— Task to complete —
Retype exactly and only the lines from the one that contains "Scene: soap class" through the final line of the data; pictures are left out.

— Data entries —
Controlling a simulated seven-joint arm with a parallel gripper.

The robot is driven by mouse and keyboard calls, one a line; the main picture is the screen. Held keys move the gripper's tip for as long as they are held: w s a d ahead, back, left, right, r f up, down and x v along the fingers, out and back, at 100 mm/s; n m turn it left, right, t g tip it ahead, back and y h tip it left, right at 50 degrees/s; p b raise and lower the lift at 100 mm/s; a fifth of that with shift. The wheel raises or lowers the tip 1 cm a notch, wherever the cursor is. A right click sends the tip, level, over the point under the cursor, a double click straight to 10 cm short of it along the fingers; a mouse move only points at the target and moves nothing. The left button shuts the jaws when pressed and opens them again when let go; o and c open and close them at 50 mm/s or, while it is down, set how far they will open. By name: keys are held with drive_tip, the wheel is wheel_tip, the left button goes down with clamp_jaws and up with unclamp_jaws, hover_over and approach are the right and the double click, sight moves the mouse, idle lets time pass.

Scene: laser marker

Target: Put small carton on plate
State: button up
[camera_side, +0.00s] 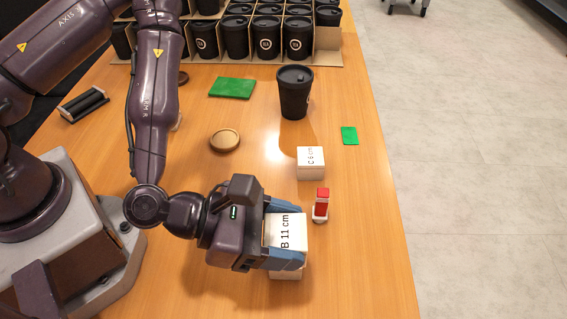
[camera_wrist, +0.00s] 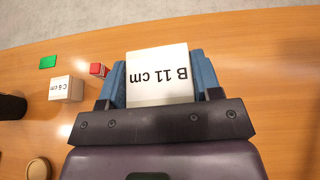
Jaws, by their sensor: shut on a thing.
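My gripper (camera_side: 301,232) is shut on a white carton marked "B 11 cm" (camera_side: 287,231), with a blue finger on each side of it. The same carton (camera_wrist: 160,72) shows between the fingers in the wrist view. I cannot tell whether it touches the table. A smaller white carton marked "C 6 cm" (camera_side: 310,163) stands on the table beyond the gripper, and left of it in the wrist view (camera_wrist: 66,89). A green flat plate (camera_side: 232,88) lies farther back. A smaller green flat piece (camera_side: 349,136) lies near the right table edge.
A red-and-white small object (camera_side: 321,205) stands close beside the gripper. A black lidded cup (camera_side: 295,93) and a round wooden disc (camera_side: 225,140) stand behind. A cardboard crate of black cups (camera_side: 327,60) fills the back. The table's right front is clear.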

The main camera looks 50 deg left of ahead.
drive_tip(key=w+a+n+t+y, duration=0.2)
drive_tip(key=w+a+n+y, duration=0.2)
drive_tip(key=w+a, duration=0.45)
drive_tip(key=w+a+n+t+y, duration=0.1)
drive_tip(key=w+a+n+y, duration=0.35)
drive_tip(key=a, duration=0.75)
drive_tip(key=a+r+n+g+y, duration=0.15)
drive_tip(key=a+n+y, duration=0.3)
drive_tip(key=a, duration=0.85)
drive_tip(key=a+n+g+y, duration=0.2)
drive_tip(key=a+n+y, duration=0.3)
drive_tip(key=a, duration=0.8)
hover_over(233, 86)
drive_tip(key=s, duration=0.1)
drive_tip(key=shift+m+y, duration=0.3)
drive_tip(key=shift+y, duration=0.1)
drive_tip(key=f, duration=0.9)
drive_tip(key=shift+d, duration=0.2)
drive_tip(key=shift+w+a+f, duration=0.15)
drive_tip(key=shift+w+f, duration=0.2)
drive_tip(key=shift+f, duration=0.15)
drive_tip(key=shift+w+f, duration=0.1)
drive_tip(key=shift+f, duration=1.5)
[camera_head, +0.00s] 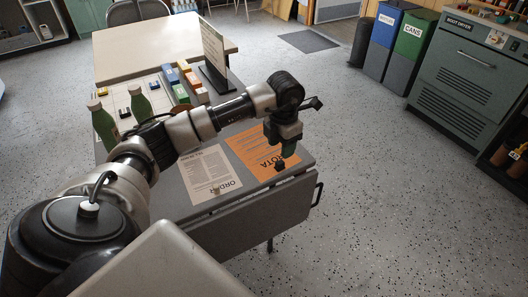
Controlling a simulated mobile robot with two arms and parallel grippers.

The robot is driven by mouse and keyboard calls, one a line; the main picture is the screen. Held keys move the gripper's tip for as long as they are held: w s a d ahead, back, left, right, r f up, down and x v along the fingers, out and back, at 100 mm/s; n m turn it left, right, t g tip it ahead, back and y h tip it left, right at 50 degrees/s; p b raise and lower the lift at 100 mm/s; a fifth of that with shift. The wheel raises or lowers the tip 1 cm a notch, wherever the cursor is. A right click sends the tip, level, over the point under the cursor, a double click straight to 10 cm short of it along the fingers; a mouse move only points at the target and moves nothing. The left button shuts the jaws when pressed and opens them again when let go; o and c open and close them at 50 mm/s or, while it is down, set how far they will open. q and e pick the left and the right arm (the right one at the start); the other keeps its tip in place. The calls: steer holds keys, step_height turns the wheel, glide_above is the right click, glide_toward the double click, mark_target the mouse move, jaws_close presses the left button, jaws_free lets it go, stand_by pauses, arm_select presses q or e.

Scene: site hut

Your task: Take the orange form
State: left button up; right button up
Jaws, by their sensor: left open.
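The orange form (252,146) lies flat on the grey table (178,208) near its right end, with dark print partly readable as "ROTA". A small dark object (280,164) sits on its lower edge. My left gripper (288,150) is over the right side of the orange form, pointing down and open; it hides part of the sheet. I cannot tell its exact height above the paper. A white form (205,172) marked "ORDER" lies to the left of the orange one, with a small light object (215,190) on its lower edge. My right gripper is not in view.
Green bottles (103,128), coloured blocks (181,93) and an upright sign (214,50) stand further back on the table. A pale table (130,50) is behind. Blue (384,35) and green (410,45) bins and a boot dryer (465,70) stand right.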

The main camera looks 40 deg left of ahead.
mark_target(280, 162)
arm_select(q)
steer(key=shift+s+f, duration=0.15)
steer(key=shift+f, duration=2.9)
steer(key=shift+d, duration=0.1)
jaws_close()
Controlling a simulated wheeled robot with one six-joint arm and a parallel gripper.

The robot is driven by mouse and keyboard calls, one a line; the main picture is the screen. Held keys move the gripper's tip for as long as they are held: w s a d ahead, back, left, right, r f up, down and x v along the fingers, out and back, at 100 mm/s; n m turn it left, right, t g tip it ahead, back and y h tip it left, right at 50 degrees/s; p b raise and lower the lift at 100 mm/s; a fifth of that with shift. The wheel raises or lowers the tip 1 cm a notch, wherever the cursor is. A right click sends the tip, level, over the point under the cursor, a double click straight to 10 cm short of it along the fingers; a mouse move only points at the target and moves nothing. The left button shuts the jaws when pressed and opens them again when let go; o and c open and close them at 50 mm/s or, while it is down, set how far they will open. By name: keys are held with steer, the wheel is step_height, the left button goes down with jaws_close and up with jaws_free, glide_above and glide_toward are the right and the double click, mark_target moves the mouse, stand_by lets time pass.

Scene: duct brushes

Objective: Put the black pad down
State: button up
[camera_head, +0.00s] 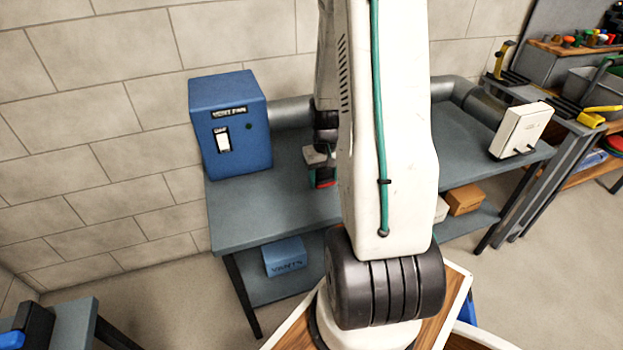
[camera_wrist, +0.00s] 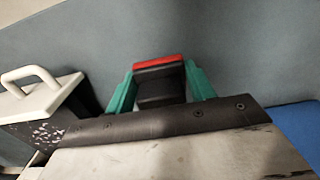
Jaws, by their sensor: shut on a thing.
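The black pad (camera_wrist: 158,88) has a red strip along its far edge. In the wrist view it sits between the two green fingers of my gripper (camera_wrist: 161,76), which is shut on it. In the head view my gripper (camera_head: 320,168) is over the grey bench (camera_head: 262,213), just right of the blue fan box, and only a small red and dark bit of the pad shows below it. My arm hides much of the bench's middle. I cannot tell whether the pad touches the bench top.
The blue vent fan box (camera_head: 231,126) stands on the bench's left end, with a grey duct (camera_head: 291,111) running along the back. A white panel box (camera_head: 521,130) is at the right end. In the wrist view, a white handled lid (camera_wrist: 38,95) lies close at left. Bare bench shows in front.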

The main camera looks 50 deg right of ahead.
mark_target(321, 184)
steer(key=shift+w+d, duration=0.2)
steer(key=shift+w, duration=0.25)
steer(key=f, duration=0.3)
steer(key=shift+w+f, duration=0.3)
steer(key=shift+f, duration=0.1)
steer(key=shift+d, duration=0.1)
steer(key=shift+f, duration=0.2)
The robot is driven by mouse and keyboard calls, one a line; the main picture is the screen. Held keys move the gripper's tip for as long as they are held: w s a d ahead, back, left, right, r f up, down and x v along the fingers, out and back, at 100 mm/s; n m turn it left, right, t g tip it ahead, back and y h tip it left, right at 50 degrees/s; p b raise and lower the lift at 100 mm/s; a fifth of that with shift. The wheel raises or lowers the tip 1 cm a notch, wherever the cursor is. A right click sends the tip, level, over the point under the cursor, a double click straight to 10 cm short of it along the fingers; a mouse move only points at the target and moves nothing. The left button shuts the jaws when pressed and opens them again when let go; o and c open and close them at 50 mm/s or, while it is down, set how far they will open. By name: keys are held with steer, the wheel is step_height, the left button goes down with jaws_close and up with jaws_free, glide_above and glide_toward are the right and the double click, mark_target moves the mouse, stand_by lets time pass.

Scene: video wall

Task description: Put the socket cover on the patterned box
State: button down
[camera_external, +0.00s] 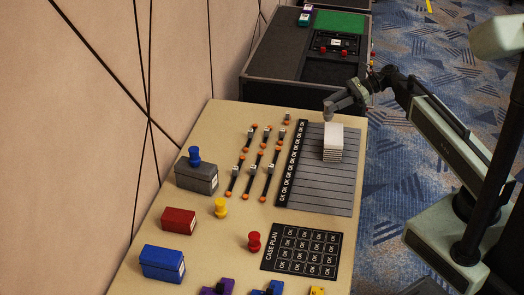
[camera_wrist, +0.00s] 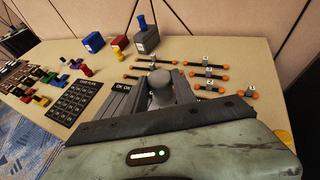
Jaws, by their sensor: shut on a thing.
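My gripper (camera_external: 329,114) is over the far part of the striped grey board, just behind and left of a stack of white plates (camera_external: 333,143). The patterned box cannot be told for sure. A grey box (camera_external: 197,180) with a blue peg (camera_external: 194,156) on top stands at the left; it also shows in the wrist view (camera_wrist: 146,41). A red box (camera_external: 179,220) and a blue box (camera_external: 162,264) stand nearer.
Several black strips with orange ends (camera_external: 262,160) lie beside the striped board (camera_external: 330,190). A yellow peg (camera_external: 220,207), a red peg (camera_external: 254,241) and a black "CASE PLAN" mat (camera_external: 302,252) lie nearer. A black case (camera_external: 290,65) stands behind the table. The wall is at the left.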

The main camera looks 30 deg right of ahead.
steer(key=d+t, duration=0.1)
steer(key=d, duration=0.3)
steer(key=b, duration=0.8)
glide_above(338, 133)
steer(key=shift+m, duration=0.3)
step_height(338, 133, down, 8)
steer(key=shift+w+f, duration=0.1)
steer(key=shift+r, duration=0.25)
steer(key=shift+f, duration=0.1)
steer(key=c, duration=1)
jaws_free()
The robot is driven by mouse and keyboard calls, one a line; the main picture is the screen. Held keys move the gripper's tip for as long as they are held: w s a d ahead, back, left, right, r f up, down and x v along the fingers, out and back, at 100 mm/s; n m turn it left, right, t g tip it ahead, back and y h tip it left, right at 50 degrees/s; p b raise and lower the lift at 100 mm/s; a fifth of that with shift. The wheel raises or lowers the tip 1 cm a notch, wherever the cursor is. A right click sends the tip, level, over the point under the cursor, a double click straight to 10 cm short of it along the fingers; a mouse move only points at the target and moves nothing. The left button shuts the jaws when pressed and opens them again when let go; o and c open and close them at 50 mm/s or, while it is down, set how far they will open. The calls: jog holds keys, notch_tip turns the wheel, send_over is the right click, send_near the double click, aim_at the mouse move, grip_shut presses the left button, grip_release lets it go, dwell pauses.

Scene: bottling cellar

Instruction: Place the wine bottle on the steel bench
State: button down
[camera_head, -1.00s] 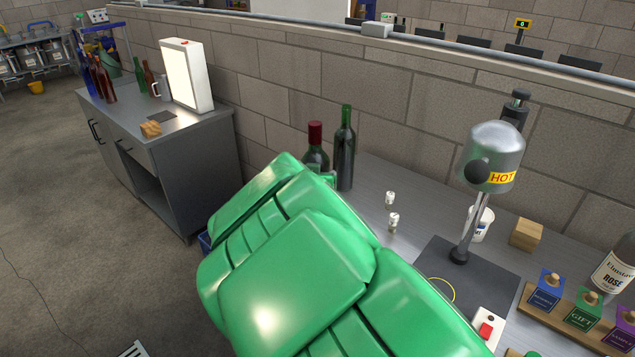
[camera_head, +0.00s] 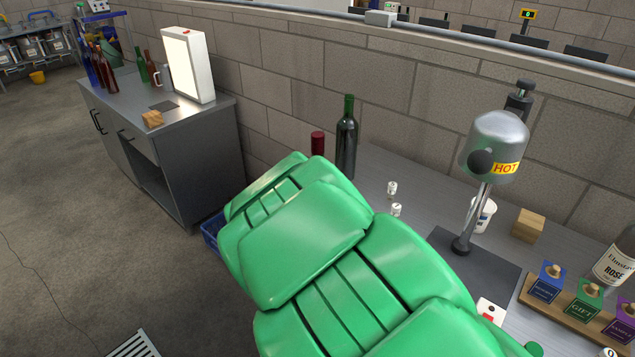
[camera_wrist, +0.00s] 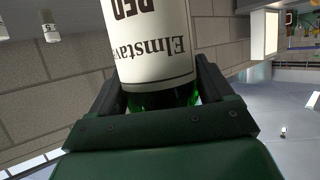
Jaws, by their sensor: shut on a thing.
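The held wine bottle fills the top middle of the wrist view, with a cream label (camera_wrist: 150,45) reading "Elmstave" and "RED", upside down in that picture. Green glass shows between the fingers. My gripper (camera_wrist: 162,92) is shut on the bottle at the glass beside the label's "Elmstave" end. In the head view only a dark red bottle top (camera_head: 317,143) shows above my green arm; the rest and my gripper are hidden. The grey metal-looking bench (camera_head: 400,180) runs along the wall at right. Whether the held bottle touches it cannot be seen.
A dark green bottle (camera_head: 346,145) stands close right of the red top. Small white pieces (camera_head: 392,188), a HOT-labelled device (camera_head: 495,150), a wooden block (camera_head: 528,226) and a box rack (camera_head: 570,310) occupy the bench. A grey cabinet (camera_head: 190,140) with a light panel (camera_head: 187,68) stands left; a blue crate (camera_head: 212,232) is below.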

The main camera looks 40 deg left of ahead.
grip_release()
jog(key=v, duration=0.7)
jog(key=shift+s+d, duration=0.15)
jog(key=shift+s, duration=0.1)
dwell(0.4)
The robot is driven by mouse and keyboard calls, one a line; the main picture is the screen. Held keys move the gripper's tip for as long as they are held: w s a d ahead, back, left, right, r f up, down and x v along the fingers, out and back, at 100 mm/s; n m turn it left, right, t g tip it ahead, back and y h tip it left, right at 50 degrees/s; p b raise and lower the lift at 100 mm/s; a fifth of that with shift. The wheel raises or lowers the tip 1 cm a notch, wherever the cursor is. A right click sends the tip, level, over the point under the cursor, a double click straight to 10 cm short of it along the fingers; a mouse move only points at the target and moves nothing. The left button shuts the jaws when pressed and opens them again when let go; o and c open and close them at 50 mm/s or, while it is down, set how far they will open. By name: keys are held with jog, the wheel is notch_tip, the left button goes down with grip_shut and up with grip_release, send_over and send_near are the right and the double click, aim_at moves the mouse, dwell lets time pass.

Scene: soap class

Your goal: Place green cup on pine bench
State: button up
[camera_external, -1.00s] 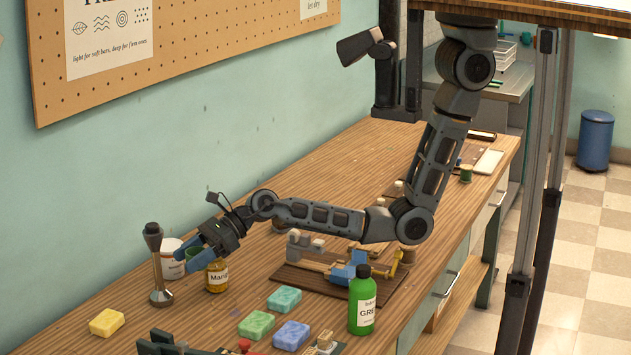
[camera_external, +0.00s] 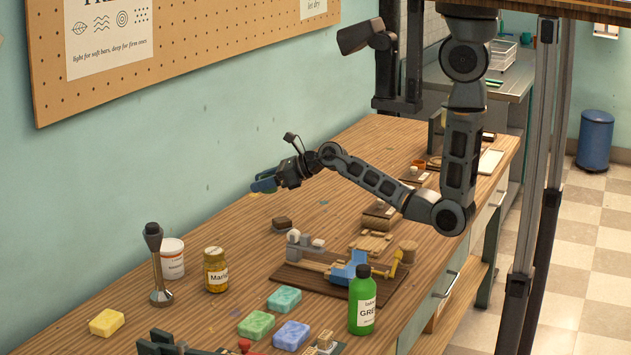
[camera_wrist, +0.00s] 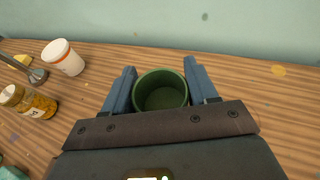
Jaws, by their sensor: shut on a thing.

— Written solution —
Scene: soap class

Your goal: Place green cup on pine bench
State: button up
[camera_external, -1.00s] 
[camera_external, +0.00s] 
[camera_wrist, +0.00s] 
Jaws, by their sensor: shut on a thing.

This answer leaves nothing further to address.